Our ears are treated to jukebox favorites – one being a definite nod to the 2004 reimagining of Dawn of the Dead, directed by DCEU fanboy god Zack Snyder and written by Gunn – and John Murphy’s rock-heavy, head-banging score, the latter of which makes our heads bob while bombs explode, bullets whistle past, and our anti-heroes do the slo-mo walk of glory (a couple of times, just for good measure). And visually holding the team together are Judianna Makovsky’s inspired, delightful, and often downright hilarious costume designs, which range from the colorful to the tactical to a crisp pair of tighty-whities.
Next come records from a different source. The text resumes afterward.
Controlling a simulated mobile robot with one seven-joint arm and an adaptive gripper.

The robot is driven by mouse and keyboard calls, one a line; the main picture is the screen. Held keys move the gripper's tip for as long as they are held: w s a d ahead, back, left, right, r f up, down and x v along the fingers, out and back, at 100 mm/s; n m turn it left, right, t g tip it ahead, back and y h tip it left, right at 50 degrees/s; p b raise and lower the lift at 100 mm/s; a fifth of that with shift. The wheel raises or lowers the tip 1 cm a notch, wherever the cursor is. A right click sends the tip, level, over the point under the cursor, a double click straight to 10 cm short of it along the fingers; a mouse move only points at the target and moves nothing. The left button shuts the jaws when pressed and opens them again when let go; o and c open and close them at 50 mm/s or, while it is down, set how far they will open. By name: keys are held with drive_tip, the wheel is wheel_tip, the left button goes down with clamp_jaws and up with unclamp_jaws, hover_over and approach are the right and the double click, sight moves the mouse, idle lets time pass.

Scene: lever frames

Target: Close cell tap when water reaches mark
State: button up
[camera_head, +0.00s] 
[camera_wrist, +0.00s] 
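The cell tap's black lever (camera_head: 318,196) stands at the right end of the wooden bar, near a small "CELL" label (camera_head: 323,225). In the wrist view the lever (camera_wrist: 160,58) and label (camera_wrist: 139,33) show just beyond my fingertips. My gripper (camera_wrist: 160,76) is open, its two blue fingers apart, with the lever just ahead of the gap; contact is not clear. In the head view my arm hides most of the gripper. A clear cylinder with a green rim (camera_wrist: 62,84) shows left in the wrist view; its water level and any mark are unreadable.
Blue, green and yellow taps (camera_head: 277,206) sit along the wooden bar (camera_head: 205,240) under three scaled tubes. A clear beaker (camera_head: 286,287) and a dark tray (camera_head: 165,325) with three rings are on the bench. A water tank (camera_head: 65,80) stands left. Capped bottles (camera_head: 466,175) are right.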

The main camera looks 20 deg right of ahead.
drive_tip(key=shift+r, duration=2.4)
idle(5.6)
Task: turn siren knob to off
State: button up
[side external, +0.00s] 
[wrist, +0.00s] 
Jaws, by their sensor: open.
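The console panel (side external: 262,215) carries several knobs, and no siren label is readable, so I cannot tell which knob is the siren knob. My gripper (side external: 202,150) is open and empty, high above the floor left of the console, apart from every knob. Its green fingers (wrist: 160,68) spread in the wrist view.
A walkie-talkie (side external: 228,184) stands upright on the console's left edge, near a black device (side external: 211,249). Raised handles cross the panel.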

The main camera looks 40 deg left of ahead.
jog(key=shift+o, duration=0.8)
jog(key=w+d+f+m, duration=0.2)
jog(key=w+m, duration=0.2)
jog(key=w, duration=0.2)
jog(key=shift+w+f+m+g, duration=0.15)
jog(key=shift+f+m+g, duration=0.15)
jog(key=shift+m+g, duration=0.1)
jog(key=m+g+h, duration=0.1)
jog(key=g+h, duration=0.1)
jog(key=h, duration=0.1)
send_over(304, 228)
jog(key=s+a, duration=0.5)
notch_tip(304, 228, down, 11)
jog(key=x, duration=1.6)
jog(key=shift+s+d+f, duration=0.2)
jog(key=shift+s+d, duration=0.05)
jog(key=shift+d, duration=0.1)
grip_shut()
The Suicide Squad is not James Gunn bringing his Marvel sensibilities to the DCEU; it’s Gunn being given a platform he’s never been given before with one express instruction: “Just be you.” From Scooby-Doo (which he wrote) to its sequel to Slither to Super to Guardians of the Galaxy to its sequel to this movie, his films have brought the most far-flung, disjointed, broken, abhorrent, and kind-hearted people together to fight for a common cause. By far the most entertaining and repeat-watchable DCEU film, The Suicide Squad plays finds Gunn in his wheelhouse, having a grand old time and doing the happy dance while body parts, viscera, and joke after joke hit the screen like birds saying “Hello!” to windows.
MPA Rating: R for strong violence and gore, language throughout, some sexual references, drug use and brief graphic nudity.
Contains mid-credits and post-credits scenes.
Running time: 132 minutes.
Released by Warner Bros. Pictures.
In theaters and on HBO Max on August 6, 2021.